Words of the Holy Father

It pleased me that, a moment ago, you quoted a little girl, Antonia Meo, called Nennolina. Just three days ago I decreed the recognition of her heroic virtues and I hope that her cause of beatification may be brought quickly to a happy conclusion. What a luminous example has this little member of yours left us! (Note: Nennolina was enrolled in the "Benjamins" section of the Italian Catholic Action Movement.)

Nennolia, a child of Rome, in her very short life — only six and a half years —demonstrated a faith, a hope, a special charity, and other Christian virtues as well. Though she was a frail little girl, she succeeded in giving a strong and robust witness to the Gospel and has left a deep impression in the diocesan community of Rome. Nennolina belonged the Catholic Action Movement; today she would certainly be inscribed in the A.C.R. (Childrens' Catholic Action)!

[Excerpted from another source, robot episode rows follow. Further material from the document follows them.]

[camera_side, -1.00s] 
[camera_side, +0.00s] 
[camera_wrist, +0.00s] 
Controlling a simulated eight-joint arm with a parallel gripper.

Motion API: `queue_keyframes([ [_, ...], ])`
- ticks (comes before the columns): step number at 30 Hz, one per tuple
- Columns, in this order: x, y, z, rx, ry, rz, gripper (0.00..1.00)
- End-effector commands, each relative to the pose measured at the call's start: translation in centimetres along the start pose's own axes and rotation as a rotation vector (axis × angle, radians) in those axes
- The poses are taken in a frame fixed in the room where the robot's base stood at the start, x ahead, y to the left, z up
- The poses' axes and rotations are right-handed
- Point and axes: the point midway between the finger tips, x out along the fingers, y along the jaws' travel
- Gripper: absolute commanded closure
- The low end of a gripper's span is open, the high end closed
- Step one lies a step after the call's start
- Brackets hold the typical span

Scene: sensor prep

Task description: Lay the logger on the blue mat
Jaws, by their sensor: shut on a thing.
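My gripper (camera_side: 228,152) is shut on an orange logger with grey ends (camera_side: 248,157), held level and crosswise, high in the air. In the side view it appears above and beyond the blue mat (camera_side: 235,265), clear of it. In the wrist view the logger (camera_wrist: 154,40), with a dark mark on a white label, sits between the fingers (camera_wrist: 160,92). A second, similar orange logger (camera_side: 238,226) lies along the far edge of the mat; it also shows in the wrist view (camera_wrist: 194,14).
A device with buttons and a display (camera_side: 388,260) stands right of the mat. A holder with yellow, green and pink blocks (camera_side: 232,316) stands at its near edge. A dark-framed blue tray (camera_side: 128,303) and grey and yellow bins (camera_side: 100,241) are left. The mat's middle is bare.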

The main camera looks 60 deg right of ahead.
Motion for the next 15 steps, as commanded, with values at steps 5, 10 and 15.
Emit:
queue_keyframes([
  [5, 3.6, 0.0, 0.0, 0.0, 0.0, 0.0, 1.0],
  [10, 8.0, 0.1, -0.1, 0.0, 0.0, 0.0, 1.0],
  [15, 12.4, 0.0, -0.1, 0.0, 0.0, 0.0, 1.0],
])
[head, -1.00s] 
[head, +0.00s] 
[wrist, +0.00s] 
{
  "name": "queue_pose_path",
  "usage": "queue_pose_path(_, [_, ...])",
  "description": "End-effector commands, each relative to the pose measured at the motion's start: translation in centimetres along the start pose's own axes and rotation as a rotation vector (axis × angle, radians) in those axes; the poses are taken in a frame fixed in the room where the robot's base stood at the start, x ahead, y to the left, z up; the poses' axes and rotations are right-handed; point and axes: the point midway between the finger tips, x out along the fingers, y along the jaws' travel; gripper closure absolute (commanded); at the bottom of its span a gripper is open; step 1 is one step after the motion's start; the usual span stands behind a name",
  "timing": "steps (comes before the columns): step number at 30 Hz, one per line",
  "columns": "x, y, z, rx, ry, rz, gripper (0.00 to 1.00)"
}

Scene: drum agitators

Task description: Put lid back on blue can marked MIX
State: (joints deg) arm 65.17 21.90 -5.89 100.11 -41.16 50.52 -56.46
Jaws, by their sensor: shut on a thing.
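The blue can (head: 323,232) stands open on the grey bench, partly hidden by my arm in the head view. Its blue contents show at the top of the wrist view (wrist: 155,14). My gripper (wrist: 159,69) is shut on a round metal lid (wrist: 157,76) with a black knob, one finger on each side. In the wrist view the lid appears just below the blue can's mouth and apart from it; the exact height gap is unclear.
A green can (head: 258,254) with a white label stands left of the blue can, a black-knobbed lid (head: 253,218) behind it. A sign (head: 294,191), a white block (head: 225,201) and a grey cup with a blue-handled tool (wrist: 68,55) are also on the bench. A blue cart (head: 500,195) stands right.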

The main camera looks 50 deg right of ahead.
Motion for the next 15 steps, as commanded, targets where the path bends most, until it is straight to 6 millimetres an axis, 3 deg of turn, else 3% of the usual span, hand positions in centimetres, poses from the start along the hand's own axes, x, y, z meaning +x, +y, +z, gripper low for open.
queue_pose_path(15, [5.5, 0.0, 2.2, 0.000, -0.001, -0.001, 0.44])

For all of you can consider her your friend, a model to inspire you. Her existence, so simple and, at the same time, so important, demonstrates that holiness is for every age; for little children and young people, for adults and for the elderly. Every season of our existence can be good for us to decide seriously to love Jesus and to follow Him faithfully. In a few years, Nennolina reached the summit of Christian perfection that we are, all of us, called to ascend, she ran quickly the "highway" that leads to Jesus. And so, as you yourselves recalled, Jesus is the true "way" who leads us to the Father and to our permanent home, which is Paradise. You know that Antonia now lives in God, and from heaven, she is close to you; you sense that she is present with you, in your groups. Learn to know her and follow her examples. I think that she also will be happy about this: to be involved still in Catholic Action.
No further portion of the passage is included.